Tool calls from robot episodes:
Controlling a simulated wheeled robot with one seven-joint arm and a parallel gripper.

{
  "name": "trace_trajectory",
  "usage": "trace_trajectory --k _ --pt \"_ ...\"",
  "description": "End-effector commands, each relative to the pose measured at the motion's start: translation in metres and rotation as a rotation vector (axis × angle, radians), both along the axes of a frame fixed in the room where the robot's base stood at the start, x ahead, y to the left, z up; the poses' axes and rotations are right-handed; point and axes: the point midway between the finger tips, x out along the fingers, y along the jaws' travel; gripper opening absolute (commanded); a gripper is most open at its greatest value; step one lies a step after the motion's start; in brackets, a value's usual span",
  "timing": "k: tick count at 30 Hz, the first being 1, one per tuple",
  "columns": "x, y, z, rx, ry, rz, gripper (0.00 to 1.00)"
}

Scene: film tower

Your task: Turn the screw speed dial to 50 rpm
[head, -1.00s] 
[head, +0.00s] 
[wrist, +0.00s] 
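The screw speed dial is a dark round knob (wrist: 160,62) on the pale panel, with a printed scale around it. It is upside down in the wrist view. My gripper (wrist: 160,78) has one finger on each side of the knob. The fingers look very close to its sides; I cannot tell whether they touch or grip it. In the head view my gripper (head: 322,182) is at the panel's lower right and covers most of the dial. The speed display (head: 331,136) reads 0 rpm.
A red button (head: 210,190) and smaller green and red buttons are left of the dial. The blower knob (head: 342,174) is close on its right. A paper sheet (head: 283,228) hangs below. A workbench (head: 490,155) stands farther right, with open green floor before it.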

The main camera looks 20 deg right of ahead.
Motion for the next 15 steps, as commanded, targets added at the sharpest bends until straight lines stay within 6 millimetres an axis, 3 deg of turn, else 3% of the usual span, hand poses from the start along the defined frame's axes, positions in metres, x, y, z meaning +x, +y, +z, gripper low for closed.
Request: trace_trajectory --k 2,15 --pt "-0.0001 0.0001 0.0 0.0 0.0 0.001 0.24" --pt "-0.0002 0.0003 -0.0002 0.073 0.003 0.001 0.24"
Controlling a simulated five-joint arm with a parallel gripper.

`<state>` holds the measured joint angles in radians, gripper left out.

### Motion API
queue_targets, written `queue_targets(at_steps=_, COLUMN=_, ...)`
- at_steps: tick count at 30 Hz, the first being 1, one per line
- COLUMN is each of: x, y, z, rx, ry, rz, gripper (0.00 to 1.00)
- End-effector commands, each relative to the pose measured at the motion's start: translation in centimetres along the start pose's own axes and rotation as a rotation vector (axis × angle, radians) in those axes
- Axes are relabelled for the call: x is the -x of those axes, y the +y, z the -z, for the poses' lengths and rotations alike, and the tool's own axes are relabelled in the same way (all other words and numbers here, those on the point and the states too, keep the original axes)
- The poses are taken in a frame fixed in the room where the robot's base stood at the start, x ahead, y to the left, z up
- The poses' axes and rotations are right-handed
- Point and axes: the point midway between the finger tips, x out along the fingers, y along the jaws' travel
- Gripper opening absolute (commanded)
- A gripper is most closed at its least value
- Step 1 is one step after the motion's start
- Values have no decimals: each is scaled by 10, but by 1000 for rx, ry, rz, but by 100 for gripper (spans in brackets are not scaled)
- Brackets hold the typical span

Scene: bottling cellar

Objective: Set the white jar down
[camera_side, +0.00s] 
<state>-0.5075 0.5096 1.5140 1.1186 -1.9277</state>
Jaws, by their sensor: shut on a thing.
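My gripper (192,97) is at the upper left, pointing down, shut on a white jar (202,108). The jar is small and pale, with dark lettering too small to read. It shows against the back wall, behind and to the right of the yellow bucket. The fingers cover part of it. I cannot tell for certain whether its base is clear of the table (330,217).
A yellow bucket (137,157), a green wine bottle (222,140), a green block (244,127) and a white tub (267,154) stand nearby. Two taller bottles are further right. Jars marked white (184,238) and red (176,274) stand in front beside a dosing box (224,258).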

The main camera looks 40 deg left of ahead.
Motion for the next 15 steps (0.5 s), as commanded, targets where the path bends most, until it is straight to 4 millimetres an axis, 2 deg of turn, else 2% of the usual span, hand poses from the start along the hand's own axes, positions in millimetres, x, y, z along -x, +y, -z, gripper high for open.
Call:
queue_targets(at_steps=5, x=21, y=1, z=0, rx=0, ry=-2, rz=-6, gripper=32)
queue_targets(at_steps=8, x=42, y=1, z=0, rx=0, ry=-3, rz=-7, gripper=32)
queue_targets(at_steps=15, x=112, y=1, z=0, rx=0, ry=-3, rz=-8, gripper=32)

> Challenge:
From the first line to the last, please quote the material above exactly.

> Finished answer:
Controlling a simulated wheeled robot with one seven-joint arm and a parallel gripper.

{
  "name": "trace_trajectory",
  "usage": "trace_trajectory --k _ --pt \"_ ...\"",
  "description": "End-effector commands, each relative to the pose measured at the motion's start: translation in metres and rotation as a rotation vector (axis × angle, radians), both along the axes of a frame fixed in the room where the robot's base stood at the start, x ahead, y to the left, z up; the poses' axes and rotations are right-handed; point and axes: the point midway between the finger tips, x out along the fingers, y along the jaws' travel; gripper opening absolute (commanded); a gripper is most open at its greatest value; step one lies a step after the motion's start; in brackets, a value's usual span",
  "timing": "k: tick count at 30 Hz, the first being 1, one per tuple",
  "columns": "x, y, z, rx, ry, rz, gripper (0.00 to 1.00)"
}

Scene: film tower

Your task: Turn the screw speed dial to 50 rpm
[head, -1.00s] 
[head, +0.00s] 
[wrist, +0.00s] 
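The screw speed dial is a dark round knob (wrist: 160,62) on the pale panel, with a printed scale around it. It is upside down in the wrist view. My gripper (wrist: 160,78) has one finger on each side of the knob. The fingers look very close to its sides; I cannot tell whether they touch or grip it. In the head view my gripper (head: 322,182) is at the panel's lower right and covers most of the dial. The speed display (head: 331,136) reads 0 rpm.
A red button (head: 210,190) and smaller green and red buttons are left of the dial. The blower knob (head: 342,174) is close on its right. A paper sheet (head: 283,228) hangs below. A workbench (head: 490,155) stands farther right, with open green floor before it.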

The main camera looks 20 deg right of ahead.
Motion for the next 15 steps, as commanded, targets added at the sharpest bends until straight lines stay within 6 millimetres an axis, 3 deg of turn, else 3% of the usual span, hand poses from the start along the defined frame's axes, positions in metres, x, y, z meaning +x, +y, +z, gripper low for closed.
Request: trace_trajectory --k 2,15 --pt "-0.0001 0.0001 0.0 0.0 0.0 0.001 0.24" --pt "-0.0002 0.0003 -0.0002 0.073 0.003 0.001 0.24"
Controlling a simulated five-joint arm with a parallel gripper.

`<state>` holds the measured joint angles in radians, gripper left out.

### Motion API
queue_targets, written `queue_targets(at_steps=_, COLUMN=_, ...)`
- at_steps: tick count at 30 Hz, the first being 1, one per line
- COLUMN is each of: x, y, z, rx, ry, rz, gripper (0.00 to 1.00)
- End-effector commands, each relative to the pose measured at the motion's start: translation in centimetres along the start pose's own axes and rotation as a rotation vector (axis × angle, radians) in those axes
- Axes are relabelled for the call: x is the -x of those axes, y the +y, z the -z, for the poses' lengths and rotations alike, and the tool's own axes are relabelled in the same way (all other words and numbers here, those on the point and the states too, keep the original axes)
- The poses are taken in a frame fixed in the room where the robot's base stood at the start, x ahead, y to the left, z up
- The poses' axes and rotations are right-handed
- Point and axes: the point midway between the finger tips, x out along the fingers, y along the jaws' travel
- Gripper opening absolute (commanded)
- A gripper is most closed at its least value
- Step 1 is one step after the motion's start
- Values have no decimals: each is scaled by 10, but by 1000 for rx, ry, rz, but by 100 for gripper (spans in brackets are not scaled)
- Brackets hold the typical span

Scene: bottling cellar

Objective: Set the white jar down
[camera_side, +0.00s] 
<state>-0.5075 0.5096 1.5140 1.1186 -1.9277</state>
Jaws, by their sensor: shut on a thing.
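My gripper (192,97) is at the upper left, pointing down, shut on a white jar (202,108). The jar is small and pale, with dark lettering too small to read. It shows against the back wall, behind and to the right of the yellow bucket. The fingers cover part of it. I cannot tell for certain whether its base is clear of the table (330,217).
A yellow bucket (137,157), a green wine bottle (222,140), a green block (244,127) and a white tub (267,154) stand nearby. Two taller bottles are further right. Jars marked white (184,238) and red (176,274) stand in front beside a dosing box (224,258).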

The main camera looks 40 deg left of ahead.
Motion for the next 15 steps (0.5 s), as commanded, targets where the path bends most, until it is straight to 4 millimetres an axis, 2 deg of turn, else 2% of the usual span, hand poses from the start along the hand's own axes, positions in millimetres, x, y, z along -x, +y, -z, gripper high for open.
Call:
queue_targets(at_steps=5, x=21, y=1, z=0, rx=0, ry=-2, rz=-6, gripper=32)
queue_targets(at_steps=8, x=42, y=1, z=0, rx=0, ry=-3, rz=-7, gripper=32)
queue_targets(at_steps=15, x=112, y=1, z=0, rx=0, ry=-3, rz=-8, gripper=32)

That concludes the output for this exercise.